====== Supplied material

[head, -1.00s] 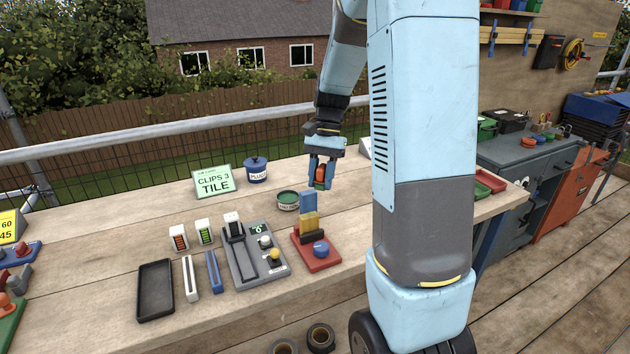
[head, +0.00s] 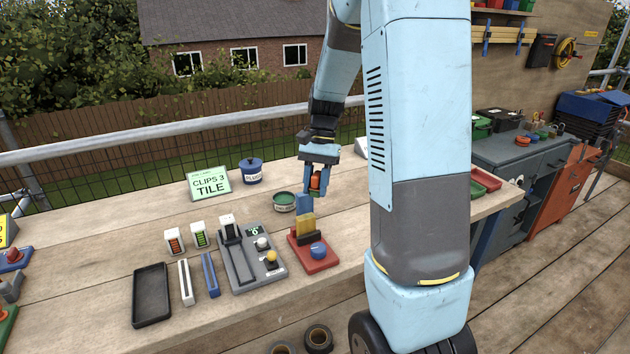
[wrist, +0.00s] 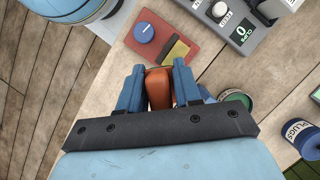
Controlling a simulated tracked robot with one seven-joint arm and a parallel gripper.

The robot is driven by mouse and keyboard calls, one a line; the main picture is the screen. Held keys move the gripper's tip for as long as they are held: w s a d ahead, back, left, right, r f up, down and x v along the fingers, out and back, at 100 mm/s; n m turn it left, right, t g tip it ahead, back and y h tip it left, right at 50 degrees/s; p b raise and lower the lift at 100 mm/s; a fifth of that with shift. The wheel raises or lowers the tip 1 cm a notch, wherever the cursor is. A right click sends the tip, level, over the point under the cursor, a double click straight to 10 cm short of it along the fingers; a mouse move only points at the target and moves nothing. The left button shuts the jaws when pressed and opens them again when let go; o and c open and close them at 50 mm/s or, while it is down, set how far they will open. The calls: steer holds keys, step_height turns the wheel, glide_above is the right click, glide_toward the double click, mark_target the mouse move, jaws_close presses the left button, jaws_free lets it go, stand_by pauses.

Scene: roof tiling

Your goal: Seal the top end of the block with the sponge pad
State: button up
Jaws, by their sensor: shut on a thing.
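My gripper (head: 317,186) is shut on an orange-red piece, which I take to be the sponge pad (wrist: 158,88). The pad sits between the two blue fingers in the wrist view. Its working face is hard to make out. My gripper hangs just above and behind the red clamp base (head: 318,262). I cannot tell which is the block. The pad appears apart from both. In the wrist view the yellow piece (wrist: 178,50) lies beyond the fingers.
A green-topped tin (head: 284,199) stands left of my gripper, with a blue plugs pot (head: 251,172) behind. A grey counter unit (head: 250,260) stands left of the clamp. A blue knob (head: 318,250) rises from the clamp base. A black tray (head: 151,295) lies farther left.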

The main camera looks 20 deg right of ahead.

============
====== Supplied material

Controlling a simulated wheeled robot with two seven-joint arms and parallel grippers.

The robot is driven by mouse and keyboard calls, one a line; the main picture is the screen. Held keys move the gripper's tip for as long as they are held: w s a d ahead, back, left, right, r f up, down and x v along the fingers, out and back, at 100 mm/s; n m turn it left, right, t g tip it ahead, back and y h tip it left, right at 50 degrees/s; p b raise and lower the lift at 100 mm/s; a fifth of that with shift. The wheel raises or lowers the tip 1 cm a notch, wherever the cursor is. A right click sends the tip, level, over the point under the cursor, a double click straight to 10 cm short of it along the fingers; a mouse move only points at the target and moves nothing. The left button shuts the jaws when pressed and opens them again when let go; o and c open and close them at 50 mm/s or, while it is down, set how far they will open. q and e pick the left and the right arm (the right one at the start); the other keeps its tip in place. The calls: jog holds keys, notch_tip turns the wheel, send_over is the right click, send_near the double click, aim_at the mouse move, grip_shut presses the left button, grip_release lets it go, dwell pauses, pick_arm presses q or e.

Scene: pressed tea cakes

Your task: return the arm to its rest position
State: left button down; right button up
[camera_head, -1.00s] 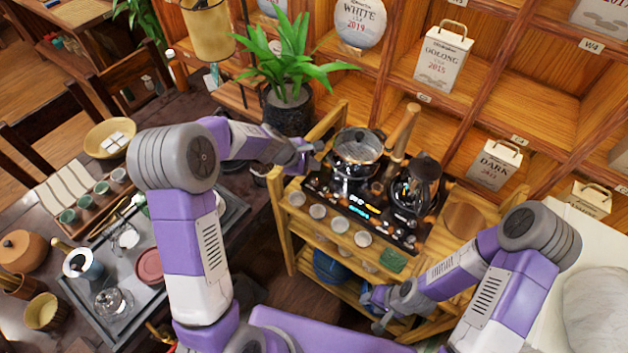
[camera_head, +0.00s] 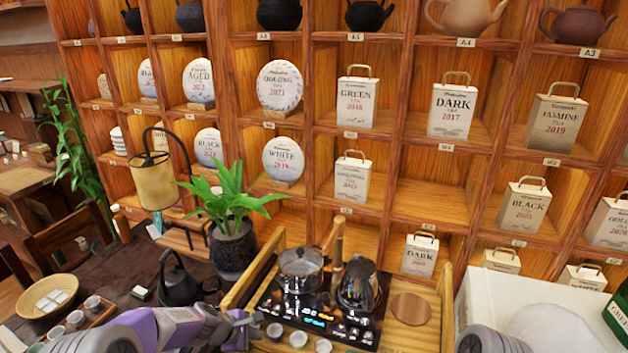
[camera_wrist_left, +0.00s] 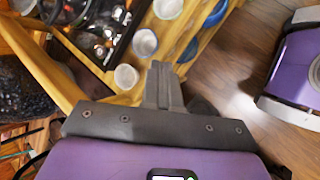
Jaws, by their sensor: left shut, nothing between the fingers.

============
====== Supplied material

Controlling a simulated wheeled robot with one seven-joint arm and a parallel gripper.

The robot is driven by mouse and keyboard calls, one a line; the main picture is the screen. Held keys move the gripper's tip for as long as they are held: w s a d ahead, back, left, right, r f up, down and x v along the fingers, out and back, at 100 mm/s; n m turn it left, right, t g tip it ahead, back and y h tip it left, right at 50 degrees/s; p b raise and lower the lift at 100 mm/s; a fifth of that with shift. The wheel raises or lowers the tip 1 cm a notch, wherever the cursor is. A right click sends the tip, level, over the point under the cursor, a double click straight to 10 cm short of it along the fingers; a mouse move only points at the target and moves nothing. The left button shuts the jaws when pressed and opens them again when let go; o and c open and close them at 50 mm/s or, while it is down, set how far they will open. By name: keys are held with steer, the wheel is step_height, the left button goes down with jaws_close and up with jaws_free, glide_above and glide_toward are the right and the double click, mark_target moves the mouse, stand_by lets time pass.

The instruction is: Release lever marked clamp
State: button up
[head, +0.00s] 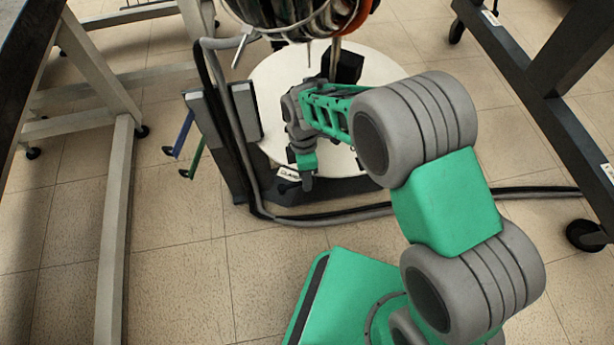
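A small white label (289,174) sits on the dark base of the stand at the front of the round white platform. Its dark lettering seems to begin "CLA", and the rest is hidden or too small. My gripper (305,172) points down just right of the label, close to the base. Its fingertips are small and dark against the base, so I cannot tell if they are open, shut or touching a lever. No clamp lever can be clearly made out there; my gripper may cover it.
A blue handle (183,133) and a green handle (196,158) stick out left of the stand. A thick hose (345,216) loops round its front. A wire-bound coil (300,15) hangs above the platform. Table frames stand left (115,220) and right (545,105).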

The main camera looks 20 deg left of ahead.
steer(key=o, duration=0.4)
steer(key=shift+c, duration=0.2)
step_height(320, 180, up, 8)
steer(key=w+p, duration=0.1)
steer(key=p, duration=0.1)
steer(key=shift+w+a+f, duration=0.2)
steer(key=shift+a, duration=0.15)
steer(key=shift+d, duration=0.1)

============

* **Goal**
Filter for "Controlling". Return all lines that hold it.

* **Output of the exercise**
Controlling a simulated tracked robot with one seven-joint arm and a parallel gripper.
Controlling a simulated wheeled robot with two seven-joint arms and parallel grippers.
Controlling a simulated wheeled robot with one seven-joint arm and a parallel gripper.

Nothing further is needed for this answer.